Askin’ them questions
October 26th, 2011 § Leave a Comment
Recipe: Granolie in the Raw
Can I ask you something so you can ask you something? Are you giving to yourself? Are you actually taking the time to listen to what it is your body needs or what your soul is craving? So often the only way we feel we give to ourselves (and meet our own needs) is via the food that we eat. What’s that? You want a peanut butter pumpkin oat bar (you too??!)? You want some chocolate? Well, since you aren’t going to give yourself what you REALLY want or need, sure, let’s load up the plate.
Now hold on a moment. Before you wolf down that plate of so-called comfort, let’s take a second to ask ourselves some more questions: “What do you really want/need?” And the next one, the juicy one, is “why aren’t you giving THAT to yourself instead?”
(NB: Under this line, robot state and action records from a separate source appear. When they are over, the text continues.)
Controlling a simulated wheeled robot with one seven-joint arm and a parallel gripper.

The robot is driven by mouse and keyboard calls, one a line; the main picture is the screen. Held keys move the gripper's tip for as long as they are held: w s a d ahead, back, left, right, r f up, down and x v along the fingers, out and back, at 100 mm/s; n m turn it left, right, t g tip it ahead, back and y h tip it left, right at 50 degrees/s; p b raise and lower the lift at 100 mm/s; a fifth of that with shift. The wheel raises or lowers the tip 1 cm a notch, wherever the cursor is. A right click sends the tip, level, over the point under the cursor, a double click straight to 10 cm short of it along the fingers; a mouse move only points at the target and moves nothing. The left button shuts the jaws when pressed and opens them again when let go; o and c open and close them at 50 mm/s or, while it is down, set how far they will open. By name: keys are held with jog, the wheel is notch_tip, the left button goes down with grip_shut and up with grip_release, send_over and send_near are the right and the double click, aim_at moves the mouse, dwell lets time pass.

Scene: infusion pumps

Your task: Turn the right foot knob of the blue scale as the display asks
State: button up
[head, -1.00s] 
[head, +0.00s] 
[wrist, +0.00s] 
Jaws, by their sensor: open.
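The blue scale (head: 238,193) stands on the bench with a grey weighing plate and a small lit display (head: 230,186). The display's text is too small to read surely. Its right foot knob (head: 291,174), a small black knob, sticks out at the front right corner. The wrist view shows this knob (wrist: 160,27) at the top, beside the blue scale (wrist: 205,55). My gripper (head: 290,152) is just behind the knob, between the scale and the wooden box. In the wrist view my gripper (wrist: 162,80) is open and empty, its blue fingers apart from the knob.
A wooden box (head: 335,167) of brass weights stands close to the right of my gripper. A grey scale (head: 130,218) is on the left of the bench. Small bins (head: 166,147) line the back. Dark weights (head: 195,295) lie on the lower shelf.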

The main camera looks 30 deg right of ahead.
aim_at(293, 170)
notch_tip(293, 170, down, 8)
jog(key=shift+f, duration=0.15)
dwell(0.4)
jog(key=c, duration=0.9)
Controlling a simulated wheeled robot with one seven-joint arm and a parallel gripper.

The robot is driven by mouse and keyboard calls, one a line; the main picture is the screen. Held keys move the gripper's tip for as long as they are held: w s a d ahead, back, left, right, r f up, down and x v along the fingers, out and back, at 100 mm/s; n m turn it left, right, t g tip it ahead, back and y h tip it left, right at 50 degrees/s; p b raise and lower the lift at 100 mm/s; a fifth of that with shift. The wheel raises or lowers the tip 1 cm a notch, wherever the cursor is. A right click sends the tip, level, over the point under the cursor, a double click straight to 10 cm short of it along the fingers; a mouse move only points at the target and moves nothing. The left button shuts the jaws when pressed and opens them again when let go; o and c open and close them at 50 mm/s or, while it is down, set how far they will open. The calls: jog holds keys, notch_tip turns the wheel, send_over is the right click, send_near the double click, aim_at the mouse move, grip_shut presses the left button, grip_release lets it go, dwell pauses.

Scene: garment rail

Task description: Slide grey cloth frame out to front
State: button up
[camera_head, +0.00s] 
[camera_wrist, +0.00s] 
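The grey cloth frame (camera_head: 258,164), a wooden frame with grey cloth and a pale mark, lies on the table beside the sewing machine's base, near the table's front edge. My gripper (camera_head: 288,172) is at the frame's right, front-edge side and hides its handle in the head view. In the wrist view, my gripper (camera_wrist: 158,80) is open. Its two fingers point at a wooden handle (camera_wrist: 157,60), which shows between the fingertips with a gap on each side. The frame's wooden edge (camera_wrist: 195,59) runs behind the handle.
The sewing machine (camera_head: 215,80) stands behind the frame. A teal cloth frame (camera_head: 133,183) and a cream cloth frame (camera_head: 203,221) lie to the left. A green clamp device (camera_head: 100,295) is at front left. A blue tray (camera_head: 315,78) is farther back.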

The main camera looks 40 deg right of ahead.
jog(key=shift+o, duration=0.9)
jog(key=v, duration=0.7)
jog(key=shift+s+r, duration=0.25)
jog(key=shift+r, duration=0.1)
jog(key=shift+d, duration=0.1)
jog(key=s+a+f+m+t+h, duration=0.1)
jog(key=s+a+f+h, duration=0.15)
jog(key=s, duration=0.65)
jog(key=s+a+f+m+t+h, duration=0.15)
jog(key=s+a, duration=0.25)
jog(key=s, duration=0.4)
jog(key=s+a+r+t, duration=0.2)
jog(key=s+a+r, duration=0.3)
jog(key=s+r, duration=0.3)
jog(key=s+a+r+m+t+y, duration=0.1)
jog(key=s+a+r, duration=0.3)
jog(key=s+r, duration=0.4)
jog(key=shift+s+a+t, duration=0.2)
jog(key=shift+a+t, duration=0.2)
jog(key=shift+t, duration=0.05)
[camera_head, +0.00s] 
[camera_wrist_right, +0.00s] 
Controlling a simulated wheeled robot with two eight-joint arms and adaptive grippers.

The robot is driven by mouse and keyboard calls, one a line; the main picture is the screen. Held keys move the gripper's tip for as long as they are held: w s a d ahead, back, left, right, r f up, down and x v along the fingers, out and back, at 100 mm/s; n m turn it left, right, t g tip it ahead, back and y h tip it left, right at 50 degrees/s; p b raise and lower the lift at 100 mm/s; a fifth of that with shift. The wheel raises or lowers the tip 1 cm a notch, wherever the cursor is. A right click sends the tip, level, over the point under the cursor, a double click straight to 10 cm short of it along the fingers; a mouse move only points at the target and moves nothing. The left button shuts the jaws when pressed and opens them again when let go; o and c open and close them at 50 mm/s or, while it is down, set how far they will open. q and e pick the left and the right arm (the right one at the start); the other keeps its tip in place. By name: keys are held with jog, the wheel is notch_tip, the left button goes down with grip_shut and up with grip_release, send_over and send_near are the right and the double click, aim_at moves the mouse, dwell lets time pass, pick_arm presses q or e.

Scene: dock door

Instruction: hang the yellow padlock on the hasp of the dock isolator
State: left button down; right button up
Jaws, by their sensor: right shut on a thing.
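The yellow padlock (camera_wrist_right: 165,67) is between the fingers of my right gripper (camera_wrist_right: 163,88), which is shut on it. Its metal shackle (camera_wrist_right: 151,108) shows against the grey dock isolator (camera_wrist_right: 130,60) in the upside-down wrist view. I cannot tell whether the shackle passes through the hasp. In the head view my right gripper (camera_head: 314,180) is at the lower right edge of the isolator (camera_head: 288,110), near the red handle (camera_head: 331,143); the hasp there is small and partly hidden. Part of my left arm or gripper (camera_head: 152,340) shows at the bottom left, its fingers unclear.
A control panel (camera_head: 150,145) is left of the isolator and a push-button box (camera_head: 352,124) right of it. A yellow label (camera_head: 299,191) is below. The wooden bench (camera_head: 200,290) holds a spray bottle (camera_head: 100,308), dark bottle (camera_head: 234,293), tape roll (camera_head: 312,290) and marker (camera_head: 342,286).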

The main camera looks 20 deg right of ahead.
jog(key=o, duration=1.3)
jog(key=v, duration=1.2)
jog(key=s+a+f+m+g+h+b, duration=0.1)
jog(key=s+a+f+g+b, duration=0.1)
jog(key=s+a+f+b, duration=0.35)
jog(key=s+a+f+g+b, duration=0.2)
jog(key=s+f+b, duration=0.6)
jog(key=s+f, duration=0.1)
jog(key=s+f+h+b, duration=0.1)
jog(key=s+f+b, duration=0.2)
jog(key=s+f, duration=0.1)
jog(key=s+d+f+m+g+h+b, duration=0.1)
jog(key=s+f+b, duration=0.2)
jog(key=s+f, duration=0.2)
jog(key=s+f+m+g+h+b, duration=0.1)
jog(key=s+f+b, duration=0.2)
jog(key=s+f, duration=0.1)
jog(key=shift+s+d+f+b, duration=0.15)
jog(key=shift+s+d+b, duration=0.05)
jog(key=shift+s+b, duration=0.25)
In the face of a gazillion obligations, it can be hard to justify taking time out for ourselves to do something that refuels us or makes our heart light up (or lighten up!) – but do you really need to justify it? I mean seriously, how did all of those things somehow get to be more important than YOU!? And, let’s say you think they are, well how productive are you going to be after you consume that plate of whatever that you are using to convince yourself that your needs are getting met? Uh huh. That’s what I thought.
So go there. Ask the questions of yourself. And ask them with love, and care, and a genuine desire to take care of yourself. Your soul is hungry for something. Dig a little deeper and find out what it is, and then engage in healthy self-indulgence — the kind that doesn’t come with shame, guilt, and remorse. Isn’t it time we started allowing ourselves our needs and stepping up to meet them?